In this study, the author investigated the conditions under which the subsequent flutter effect of Ono and Kitazawa (2010) can be replicated. The presence or absence of a control condition in which a flutter was not presented within the same block, and the time range within which participants should direct attention, were found to be important conditions. These findings may have far-reaching implications not only for the subsequent flutter effect but also for reproducibility in time perception studies involving attention.
Funding
This study was supported by JSPS KAKENHI (17K04432 and 21K03132).
Conflicts of Interest
The authors declare no potential conflicts of interest with respect to the research, authorship, or publication of this article.
Ethics Approval
This study was approved by the Ethics Committee of Yamaguchi University. The experiments were conducted in accordance with the Declaration of Helsinki guidelines.
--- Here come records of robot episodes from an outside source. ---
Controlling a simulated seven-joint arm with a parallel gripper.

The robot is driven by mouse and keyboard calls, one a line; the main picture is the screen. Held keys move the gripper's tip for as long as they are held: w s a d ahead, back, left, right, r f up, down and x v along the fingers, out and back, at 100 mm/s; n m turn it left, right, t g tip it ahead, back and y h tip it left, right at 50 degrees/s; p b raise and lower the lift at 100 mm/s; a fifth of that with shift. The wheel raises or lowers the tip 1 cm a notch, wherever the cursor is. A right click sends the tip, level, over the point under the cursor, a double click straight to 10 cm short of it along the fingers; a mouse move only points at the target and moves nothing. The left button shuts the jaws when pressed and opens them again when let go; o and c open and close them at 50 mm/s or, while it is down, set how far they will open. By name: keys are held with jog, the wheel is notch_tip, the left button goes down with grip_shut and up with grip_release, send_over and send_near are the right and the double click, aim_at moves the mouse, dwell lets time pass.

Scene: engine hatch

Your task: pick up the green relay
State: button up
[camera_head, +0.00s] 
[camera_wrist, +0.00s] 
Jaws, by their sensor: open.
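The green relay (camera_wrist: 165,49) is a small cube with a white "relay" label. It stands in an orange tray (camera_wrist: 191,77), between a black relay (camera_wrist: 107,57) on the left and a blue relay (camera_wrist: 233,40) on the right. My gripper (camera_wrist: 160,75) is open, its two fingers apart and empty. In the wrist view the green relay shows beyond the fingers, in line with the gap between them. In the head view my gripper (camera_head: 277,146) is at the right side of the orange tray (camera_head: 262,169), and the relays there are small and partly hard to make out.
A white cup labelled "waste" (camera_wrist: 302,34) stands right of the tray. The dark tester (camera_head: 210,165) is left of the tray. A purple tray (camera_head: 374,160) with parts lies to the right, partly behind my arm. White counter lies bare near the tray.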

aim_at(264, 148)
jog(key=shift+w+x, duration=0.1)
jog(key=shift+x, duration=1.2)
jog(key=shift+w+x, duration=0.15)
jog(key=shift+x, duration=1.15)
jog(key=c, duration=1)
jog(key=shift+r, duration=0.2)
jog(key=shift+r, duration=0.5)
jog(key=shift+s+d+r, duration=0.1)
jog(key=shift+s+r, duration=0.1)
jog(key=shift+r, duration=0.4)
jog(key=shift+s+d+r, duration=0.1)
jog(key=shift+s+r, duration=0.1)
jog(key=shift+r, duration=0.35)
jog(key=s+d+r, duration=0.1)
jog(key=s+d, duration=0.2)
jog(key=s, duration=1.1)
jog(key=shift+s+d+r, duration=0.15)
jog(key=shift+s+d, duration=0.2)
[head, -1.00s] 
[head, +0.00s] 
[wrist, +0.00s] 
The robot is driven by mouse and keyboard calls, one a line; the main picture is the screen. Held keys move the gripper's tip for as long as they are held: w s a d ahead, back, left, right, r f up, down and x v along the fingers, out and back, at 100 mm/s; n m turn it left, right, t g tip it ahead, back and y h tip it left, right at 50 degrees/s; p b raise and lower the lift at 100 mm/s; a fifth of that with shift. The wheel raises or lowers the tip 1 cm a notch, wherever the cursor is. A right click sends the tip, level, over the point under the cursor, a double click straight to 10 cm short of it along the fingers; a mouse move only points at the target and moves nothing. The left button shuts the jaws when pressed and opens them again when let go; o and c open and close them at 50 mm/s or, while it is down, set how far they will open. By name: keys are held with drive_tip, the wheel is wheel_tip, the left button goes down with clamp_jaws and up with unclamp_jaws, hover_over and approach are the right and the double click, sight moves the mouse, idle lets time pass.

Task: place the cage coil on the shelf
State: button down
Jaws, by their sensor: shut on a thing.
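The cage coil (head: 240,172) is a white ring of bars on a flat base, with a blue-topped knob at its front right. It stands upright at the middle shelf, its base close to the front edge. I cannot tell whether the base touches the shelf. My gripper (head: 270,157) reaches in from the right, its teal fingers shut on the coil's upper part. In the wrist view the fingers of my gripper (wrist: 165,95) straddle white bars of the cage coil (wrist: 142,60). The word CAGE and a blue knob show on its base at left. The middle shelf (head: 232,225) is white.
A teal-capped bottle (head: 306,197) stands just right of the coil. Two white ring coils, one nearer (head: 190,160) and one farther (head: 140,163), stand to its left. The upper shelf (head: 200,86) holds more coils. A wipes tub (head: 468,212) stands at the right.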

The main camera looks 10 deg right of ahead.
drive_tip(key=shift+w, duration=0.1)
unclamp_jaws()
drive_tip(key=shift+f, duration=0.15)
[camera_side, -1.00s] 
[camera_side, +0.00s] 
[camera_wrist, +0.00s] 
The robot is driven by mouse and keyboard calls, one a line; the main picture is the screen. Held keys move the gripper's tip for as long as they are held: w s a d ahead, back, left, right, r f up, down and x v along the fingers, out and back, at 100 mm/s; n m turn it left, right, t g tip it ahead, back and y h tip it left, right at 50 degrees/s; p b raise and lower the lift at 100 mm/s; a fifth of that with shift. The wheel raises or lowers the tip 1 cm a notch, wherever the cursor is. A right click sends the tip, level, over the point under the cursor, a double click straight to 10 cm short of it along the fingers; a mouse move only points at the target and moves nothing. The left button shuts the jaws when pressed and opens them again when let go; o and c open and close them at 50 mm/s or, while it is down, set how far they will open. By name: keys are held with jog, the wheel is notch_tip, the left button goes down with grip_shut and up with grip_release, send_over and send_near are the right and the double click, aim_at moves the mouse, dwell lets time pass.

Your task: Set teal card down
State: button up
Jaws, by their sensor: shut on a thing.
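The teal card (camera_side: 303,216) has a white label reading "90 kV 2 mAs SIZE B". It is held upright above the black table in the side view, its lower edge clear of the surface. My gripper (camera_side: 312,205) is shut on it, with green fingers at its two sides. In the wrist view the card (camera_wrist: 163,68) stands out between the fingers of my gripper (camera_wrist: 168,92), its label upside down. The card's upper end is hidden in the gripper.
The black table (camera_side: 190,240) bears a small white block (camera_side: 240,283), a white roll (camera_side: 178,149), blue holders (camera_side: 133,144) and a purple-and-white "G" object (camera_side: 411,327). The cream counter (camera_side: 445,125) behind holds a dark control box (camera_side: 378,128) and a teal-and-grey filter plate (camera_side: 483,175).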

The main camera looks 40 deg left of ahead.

Written informed consent was obtained from all participants before the experiment.
Author Contributions
F. Ono is the sole author involved in the conceptualization, data curation, formal analysis, funding acquisition, investigation, methodology, project administration, resources, software, supervision, validation, visualization, and writing- original draft and review and editing of the manuscript.
Data Accessibility Statement
The design and analysis plans were registered, and all data are publicly available on OSF at https://osf.io/bv9ds/. The author originally stated in the pre-registration that they would use Ryan’s method for post-hoc ANOVA comparisons; however, as Ryan’s method is not used commonly, we used the Holm–Bonferroni method instead.